Be yourself and don’t criticize others, for surely those who live in glass houses shouldn’t be casting stones. As part of that, never say bad things about others, as she likely believes this reflects more on the complainer than their target.
She’d have done well in San Francisco:
My mother never worked, yet she always worked. Bringing up two kids, even as perfect as we were, was certainly work. But she also built and ran the back office for our family construction company for about 40 years, dealing daily with the endless backlog of customers, employees, vendors, and bills, along with cash flow challenges, making it all look easy. I certainly appreciated this later when I was managing these things for my companies.
We were fortunate to always have her home, to get us from bed, make breakfast, send us to school, and be there when we got home for snacks, etc. Increasingly rare these days, she was the ideal combination of the working stay-at-home mom.

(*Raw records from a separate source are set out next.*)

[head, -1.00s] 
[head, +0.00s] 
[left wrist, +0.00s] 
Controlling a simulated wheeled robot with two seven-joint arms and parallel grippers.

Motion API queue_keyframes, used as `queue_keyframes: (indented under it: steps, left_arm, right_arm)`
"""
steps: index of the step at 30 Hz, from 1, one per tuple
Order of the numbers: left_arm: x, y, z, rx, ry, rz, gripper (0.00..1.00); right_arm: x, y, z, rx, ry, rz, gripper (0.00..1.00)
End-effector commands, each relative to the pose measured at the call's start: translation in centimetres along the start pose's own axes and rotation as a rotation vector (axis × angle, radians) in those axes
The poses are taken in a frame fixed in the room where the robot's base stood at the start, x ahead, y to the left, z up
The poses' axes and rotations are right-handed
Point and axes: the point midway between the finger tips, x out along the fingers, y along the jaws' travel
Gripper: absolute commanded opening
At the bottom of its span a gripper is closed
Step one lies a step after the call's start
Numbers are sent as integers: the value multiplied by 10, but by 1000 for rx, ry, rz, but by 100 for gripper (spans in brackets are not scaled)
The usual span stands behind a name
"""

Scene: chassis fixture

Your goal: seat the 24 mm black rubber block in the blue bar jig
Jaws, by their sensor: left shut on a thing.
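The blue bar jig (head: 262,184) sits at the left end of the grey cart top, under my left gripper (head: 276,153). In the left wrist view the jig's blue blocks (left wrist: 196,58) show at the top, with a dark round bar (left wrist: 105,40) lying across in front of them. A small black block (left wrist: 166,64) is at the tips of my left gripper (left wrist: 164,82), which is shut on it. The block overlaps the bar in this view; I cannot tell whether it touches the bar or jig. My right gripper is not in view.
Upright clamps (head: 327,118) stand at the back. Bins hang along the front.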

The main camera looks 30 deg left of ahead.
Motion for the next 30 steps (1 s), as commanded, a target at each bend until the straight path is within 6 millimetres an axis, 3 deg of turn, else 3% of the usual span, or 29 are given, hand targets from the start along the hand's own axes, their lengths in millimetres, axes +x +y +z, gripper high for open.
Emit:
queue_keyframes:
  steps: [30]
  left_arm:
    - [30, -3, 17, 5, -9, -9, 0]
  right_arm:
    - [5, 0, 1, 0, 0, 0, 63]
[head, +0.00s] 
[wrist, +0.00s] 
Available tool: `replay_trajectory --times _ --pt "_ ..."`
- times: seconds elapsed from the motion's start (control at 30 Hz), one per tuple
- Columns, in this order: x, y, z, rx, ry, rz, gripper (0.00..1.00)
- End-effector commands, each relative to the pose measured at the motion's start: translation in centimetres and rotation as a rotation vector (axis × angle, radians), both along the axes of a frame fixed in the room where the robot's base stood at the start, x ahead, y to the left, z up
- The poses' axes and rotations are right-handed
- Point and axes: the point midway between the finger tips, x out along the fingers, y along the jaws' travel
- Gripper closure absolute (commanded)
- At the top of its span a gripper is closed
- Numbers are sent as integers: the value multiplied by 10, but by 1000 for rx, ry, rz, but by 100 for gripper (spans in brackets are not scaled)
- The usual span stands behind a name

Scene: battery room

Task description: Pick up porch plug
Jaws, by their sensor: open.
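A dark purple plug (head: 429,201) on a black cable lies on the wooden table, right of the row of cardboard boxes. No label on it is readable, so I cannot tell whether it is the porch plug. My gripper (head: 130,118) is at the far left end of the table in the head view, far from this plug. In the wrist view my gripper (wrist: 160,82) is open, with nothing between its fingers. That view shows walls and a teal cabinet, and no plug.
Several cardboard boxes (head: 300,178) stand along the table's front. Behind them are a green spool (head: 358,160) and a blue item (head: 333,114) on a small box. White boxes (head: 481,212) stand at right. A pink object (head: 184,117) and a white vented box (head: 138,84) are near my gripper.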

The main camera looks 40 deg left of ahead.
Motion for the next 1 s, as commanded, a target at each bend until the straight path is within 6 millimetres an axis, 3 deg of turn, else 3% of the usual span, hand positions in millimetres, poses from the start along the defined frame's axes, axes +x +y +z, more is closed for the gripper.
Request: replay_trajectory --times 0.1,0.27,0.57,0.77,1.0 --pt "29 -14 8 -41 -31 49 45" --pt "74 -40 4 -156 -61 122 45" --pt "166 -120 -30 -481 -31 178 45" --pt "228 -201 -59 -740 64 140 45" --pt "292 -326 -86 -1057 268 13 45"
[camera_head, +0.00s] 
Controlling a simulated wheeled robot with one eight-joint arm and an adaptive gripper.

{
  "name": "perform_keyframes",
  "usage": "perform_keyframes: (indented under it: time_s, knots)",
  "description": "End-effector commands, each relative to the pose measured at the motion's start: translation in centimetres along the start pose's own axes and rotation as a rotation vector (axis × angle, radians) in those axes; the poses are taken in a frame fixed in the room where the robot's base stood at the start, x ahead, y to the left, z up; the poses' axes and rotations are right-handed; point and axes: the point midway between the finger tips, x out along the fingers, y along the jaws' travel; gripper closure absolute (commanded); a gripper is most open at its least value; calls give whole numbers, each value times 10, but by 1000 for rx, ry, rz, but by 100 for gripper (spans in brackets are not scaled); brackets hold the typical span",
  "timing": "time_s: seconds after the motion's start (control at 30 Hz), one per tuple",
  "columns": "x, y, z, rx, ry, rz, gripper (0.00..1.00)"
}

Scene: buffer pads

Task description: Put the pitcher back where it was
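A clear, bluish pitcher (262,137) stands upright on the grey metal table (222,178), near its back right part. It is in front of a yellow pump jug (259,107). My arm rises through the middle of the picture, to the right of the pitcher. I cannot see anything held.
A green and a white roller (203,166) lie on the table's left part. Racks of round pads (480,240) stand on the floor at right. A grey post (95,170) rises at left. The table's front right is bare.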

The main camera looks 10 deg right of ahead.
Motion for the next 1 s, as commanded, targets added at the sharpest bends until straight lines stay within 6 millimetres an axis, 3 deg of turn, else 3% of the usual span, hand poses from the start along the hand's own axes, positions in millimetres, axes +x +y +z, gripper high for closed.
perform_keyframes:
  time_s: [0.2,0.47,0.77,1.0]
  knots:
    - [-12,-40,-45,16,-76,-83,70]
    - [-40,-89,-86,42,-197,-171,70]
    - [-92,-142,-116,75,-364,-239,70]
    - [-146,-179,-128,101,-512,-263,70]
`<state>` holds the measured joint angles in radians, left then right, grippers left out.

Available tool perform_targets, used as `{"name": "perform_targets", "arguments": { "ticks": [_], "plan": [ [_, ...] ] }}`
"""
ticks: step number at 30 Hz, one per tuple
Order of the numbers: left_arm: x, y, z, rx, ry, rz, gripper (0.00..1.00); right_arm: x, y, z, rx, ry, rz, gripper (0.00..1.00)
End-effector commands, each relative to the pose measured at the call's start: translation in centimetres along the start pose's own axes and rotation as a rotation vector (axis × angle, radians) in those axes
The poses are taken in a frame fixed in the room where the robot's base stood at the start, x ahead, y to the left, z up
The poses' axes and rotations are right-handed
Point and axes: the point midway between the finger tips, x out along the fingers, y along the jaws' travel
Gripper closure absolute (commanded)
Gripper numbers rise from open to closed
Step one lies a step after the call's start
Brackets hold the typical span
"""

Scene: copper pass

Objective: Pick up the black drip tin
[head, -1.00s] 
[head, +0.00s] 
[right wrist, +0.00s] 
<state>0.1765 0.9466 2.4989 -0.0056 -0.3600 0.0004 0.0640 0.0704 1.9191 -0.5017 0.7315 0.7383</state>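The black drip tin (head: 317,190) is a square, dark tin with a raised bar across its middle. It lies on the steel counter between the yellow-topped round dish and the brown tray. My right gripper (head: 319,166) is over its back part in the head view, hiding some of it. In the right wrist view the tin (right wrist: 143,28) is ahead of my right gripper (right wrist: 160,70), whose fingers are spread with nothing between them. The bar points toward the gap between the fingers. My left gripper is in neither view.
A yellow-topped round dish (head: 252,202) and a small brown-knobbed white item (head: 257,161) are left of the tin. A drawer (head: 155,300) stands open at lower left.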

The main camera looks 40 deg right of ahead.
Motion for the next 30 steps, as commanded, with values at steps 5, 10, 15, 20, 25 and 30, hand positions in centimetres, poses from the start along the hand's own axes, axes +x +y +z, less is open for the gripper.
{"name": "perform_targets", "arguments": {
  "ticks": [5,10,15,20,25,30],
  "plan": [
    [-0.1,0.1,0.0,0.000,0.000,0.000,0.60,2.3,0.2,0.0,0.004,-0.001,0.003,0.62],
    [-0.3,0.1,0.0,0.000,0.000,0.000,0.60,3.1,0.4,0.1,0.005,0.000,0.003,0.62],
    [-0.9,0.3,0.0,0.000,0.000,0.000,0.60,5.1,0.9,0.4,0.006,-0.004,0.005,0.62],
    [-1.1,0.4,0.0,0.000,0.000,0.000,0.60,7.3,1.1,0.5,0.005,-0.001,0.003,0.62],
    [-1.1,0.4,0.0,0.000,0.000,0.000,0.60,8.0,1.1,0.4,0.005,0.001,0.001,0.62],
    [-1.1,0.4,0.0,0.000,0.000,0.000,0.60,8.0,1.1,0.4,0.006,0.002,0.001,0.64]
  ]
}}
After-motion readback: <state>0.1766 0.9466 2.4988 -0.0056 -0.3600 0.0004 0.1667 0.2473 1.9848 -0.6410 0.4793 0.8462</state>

Once my brother and I were off on our own, my mother looked for others to help, settling on short-term foster care for unwed teen mothers. That was an eye-opening experience for everyone, shepherding often abandoned (i.e. kicked out of their house by angry parents) young girls, supporting them through their pregnancies, deliveries, and then off on to their new lives.
She (and my dad) did this for more than a decade, helping a dozen or more teens and their kids along the way. It was not easy, sometimes far from it, but her commitment to these girls and their kids shone through each and every time.
Now all those babies are adults, most of them off into good careers of their own, in part due to the care and absurd amount of patience my mom poured into their mothers as their time of perhaps greatest need. Really giving back to the community.
As my mom reaches middle age (nearly 80) and starts to slow down (reducing her ATV riding, for example), she hasn’t changed, still injecting humor into things, still preaching tolerance, and helping us all get along.